--- Data lines ---

────

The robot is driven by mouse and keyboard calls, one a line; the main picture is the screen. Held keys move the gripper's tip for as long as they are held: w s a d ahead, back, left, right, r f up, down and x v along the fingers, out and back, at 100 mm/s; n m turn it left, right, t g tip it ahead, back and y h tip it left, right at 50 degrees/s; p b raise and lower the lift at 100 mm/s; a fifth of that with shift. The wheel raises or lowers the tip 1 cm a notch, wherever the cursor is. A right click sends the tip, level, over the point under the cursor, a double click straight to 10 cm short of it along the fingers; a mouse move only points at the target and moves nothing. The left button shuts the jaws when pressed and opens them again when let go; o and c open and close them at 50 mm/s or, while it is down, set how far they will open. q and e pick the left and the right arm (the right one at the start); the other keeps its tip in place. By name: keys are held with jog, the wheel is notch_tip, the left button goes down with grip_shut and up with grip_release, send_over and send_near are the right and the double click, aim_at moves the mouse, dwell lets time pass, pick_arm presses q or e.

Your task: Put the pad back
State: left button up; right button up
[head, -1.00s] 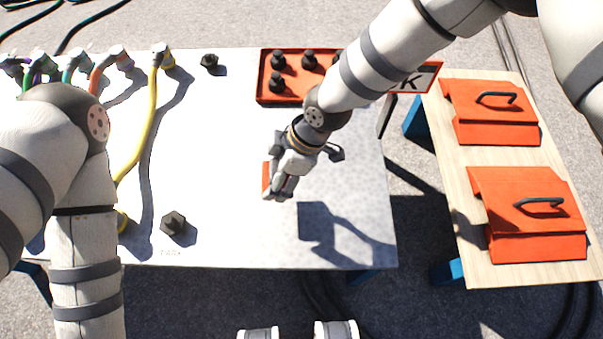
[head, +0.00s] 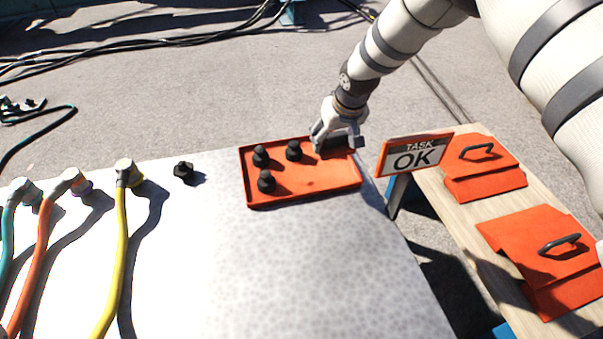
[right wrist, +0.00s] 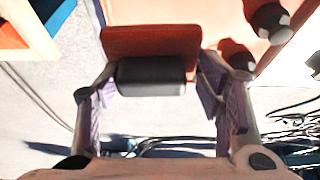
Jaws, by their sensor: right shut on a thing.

────

--- Your goal ---
Gather all lines where the word "button" appears.

--- Written solution ---
The robot is driven by mouse and keyboard calls, one a line; the main picture is the screen. Held keys move the gripper's tip for as long as they are held: w s a d ahead, back, left, right, r f up, down and x v along the fingers, out and back, at 100 mm/s; n m turn it left, right, t g tip it ahead, back and y h tip it left, right at 50 degrees/s; p b raise and lower the lift at 100 mm/s; a fifth of that with shift. The wheel raises or lowers the tip 1 cm a notch, wherever the cursor is. A right click sends the tip, level, over the point under the cursor, a double click straight to 10 cm short of it along the fingers; a mouse move only points at the target and moves nothing. The left button shuts the jaws when pressed and opens them again when let go; o and c open and close them at 50 mm/s or, while it is down, set how far they will open. q and e pick the left and the right arm (the right one at the start); the other keeps its tip in place. By name: keys are held with jog, the wheel is notch_tip, the left button goes down with grip_shut and up with grip_release, send_over and send_near are the right and the double click, aim_at moves the mouse, dwell lets time pass, pick_arm presses q or e.
State: left button up; right button up

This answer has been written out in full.